** Instruction **
Without including any pictures, write out the listing below exactly.

** Recorded information **
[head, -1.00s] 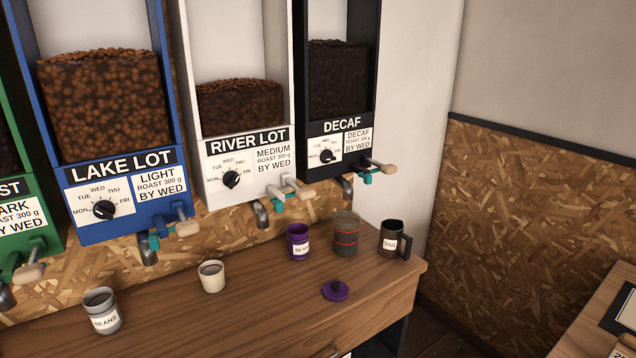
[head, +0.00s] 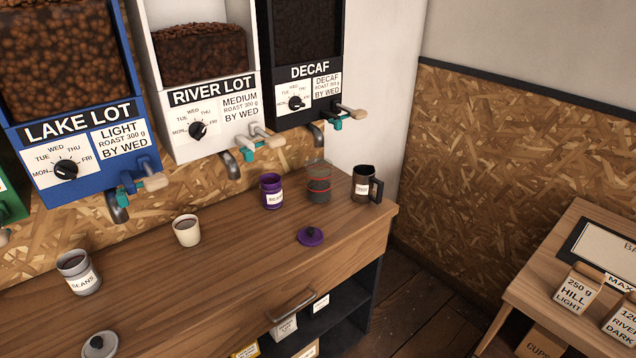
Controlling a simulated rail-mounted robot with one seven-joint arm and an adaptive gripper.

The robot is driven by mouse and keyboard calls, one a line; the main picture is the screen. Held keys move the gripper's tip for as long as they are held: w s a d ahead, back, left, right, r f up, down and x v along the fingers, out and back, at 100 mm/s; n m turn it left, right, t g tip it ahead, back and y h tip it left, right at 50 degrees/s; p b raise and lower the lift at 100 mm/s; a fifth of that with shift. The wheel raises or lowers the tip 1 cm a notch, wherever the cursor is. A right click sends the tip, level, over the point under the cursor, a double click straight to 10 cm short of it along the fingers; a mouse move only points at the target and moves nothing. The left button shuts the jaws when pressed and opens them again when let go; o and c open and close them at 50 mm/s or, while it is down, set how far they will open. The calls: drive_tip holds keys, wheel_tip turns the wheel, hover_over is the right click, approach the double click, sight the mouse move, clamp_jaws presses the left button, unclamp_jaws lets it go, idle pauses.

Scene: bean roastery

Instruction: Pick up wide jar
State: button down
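My gripper is not in the head view.
The wooden counter (head: 235,270) also bears a purple lid (head: 311,236), cream cup (head: 187,230), grey BEANS canister (head: 77,272) and grey lid (head: 99,344). Dispenser spouts (head: 317,134) hang above its back edge. A side table (head: 540,285) with labelled bags stands at right.

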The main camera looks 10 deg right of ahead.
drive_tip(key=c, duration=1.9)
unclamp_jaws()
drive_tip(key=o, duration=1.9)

** Exercise response **
[head, -1.00s] 
[head, +0.00s] 
Controlling a simulated rail-mounted robot with one seven-joint arm and an adaptive gripper.

The robot is driven by mouse and keyboard calls, one a line; the main picture is the screen. Held keys move the gripper's tip for as long as they are held: w s a d ahead, back, left, right, r f up, down and x v along the fingers, out and back, at 100 mm/s; n m turn it left, right, t g tip it ahead, back and y h tip it left, right at 50 degrees/s; p b raise and lower the lift at 100 mm/s; a fifth of that with shift. The wheel raises or lowers the tip 1 cm a notch, wherever the cursor is. A right click sends the tip, level, over the point under the cursor, a double click straight to 10 cm short of it along the fingers; a mouse move only points at the target and moves nothing. The left button shuts the jaws when pressed and opens them again when let go; o and c open and close them at 50 mm/s or, while it is down, set how far they will open. The calls: drive_tip holds keys, wheel_tip turns the wheel, hover_over is the right click, approach the double click, sight the mouse move, clamp_jaws presses the left button, unclamp_jaws lets it go, idle pauses.

Scene: bean roastery

Instruction: Pick up wide jar
State: button down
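My gripper is not in the head view.
The wooden counter (head: 235,270) also bears a purple lid (head: 311,236), cream cup (head: 187,230), grey BEANS canister (head: 77,272) and grey lid (head: 99,344). Dispenser spouts (head: 317,134) hang above its back edge. A side table (head: 540,285) with labelled bags stands at right.

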The main camera looks 10 deg right of ahead.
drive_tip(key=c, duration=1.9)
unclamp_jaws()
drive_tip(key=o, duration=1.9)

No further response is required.